Comment nous identifions les ouvertures AMPP
L’ouverture d’un email est généralement suivie par des pixels espions : il s’agit de petites images qui sont téléchargées depuis les serveurs de l’expéditeur au moment où l’email est ouvert. Lorsque l’AMPP est activée, Apple précharge les emails des utilisateurs de l’app Mail et, ce faisant, télécharge également les pixels espions. Les marketeurs ne sont notifiés que lorsque le préchargement a lieu, mais ces informations ne peuvent être utilisées comme un indicateur du véritable comportement de l’utilisateur. En outre, Apple achemine également les emails via des serveurs proxy, ce qui masque l’adresse IP et le type d’appareil à partir desquels l’email a été ouvert.
Nous utilisons habituellement les informations disponibles dans l’en-tête de requête user-agent pour identifier le système d’exploitation, l’appareil et le client email utilisés pour ouvrir l’email. Cependant, lorsqu’un email est ouvert à partir d’un appareil sur lequel l’AMPP est activée, l’en-tête de requête est masqué, ne fournissant aucune information sur l’appareil de l’utilisateur.
À notre connaissance, il est impossible d’identifier les utilisateurs de l’AMPP avec une certitude absolue. Cependant, nous avons supposé que la grande majorité des ouvertures avec un en-tête de requête masqué résultent de l’AMPP. Cette hypothèse est confirmée par les tests que nous avons effectués sur des appareils iOS 15, et nous classons donc les ouvertures masquées comme des ouvertures AMPP. Par conséquent, en analysant les tendances de la proportion de ces ouvertures, nous pouvons avoir une bonne compréhension de l’effet de cette nouvelle fonctionnalité de confidentialité.

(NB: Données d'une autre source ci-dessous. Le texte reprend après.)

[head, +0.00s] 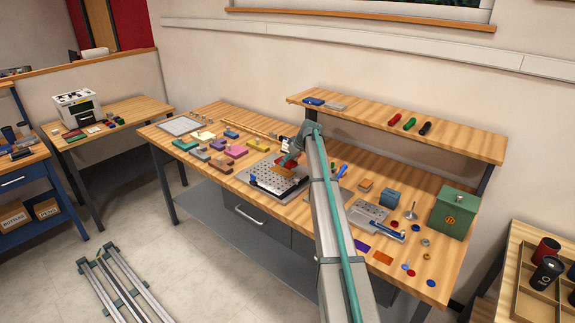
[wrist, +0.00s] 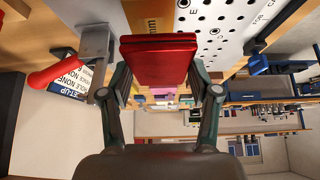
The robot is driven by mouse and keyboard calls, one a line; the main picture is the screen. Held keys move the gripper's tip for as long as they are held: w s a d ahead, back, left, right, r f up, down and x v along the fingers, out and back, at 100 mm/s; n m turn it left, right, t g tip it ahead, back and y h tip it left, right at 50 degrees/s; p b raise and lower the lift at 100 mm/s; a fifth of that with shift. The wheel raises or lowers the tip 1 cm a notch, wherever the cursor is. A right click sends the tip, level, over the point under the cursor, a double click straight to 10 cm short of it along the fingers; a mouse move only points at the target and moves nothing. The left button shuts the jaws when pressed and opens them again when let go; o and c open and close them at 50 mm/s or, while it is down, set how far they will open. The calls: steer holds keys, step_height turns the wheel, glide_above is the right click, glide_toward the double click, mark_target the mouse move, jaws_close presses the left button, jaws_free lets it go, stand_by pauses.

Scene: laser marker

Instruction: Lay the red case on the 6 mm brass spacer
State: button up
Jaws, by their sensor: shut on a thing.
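My gripper (wrist: 160,66) is shut on the red case (wrist: 158,48), holding it between both fingers. In the head view the red case (head: 288,160) shows partly behind my arm. The brass spacer (wrist: 148,14), with "mm" lettering, shows just beyond the case in the wrist view and is partly hidden by it. In the head view the spacer (head: 285,172) lies on the perforated plate (head: 262,184), just below the case in the picture. I cannot tell whether case and spacer touch.
A red-handled clamp (wrist: 62,74) stands close beside my gripper in the wrist view. Several coloured blocks (head: 236,151) lie to the left on the bench. A blue block (head: 389,197) and a green box (head: 454,211) stand to the right. A raised shelf (head: 440,139) runs behind.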

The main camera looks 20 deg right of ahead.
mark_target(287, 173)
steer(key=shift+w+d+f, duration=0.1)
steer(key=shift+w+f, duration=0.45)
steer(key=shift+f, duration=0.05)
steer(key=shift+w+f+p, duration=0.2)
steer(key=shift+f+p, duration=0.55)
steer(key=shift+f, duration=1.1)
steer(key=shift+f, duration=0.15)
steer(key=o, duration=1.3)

Comment les ouvertures ont évolué
La figure 1 montre les taux d’ouverture mensuels entre le 1er août et le 28 février. La figure montre une augmentation significative des taux d’ouverture à partir de la fin du mois de septembre. À la fin de l’année 2021, le taux d’ouverture moyen a augmenté de 10 points de pourcentage pour atteindre un peu plus de 25 %.

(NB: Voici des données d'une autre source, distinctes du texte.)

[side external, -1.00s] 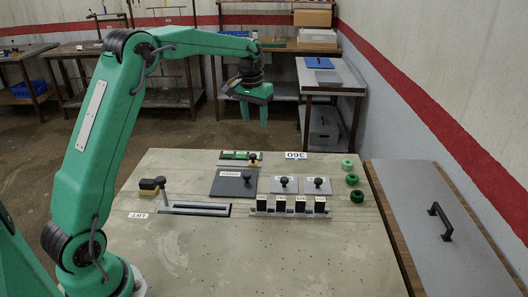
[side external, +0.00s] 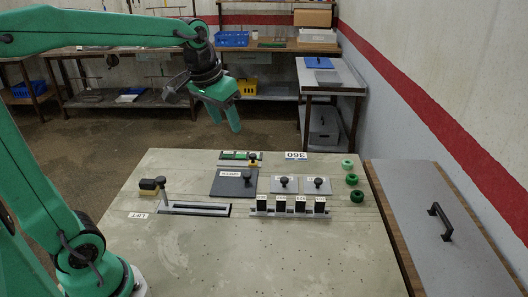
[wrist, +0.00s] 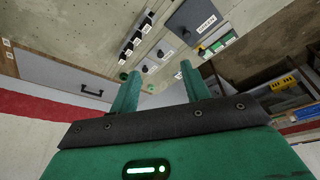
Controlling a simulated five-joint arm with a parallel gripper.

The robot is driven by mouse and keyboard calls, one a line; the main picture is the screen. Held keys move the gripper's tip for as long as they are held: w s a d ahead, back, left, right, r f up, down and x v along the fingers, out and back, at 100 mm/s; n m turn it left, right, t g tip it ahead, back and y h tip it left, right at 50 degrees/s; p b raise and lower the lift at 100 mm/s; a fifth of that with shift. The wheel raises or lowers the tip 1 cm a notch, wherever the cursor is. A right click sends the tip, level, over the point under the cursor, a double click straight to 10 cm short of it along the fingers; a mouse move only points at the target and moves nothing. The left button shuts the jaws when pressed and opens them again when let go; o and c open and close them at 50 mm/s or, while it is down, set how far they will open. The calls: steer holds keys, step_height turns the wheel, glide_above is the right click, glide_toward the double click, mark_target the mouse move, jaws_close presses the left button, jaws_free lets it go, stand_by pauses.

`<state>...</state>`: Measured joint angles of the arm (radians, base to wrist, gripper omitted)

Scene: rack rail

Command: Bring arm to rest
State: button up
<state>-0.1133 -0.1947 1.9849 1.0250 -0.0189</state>
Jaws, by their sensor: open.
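My green arm reaches in from the left in the side view. My gripper (side external: 226,118) hangs in the air above and behind the back left part of the work table (side external: 290,260), tilted, with nothing between its fingers. In the wrist view my gripper (wrist: 158,86) shows two green fingers standing apart and empty. The fingertips touch nothing.
The table holds a slotted rail (side external: 195,209), a dark plate with a knob (side external: 228,186), two small grey plates, a rack of black blocks (side external: 290,206) and green rings (side external: 352,179). A handled side bench (side external: 465,240) stands right. The table's front is bare.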

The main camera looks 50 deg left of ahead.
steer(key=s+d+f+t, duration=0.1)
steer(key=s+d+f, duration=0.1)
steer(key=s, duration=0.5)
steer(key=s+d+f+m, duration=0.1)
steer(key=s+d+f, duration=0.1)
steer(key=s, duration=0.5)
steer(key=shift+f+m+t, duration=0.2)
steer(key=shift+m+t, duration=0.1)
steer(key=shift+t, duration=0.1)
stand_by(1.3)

Quel pourrait être le moteur de cette augmentation constante des taux d’ouverture ? Pour faire la lumière sur ce point, nous pouvons examiner la figure 2, qui montre le nombre d’ouvertures d’emails dans le temps, ventilées par clients email, par rapport à septembre 2021. Nous pouvons constater que les ouvertures dans la plupart des catégories sont globalement stagnantes, à l’exception des zones jaune (Apple native) et verte (AMPP). Deux changements importants peuvent être mis en évidence :
- Nous voyons comment les utilisateurs d’Apple se sont adaptés au dernier système d’exploitation. La zone jaune est lentement engloutie par la verte, qui est le résultat de la mise à jour du système d’exploitation par les utilisateurs.
- L’expansion de la zone verte montre que le nombre absolu d’ouvertures AMPP a augmenté de manière significative depuis l’introduction.
Comme mentionné précédemment, les emails entrants des utilisateurs de l’AMPP sont automatiquement préchargés par Apple. Il en résulte un grand nombre d’ouvertures générées par une machine, par opposition aux ouvertures générées par un humain. Nous considérons que ces ouvertures sont « fausses » et que leur fréquence d’apparition est beaucoup plus élevée que ce que le comportement des utilisateurs laisserait supposer. Malheureusement, il n’y a pas d’informations publiques disponibles concernant le mécanisme exact de préchargement, mais l’examen des anciens taux d’ouverture nous permet de tirer des conclusions quant à la validité de ces ouvertures.
Comment rapprocher l’augmentation des taux d’ouverture et la flambée du nombre d’ouvertures AMPP ?
La figure 3 montre le taux d’ouverture moyen des utilisateurs de l’AMPP par rapport à tous les non utilisateurs de l’AMPP entre le 1er août 2021 et le 28 février 2022. Nous marquons les contacts comme étant des utilisateurs de l’AMPP si la grande majorité de leurs emails ont été ouverts dans les deux semaines suivant la semaine de la sortie d’iOS15 (semaine 38) depuis un appareil sur lequel l’AMPP est activée. Les résultats indiquent clairement que lorsque l’AMPP est activée, le pixel espion de presque tous les emails a été téléchargé, ce qui se traduit par un taux d’ouverture élevé. Cela implique que la flambée du taux d’ouverture est due à de « fausses » ouvertures AMPP.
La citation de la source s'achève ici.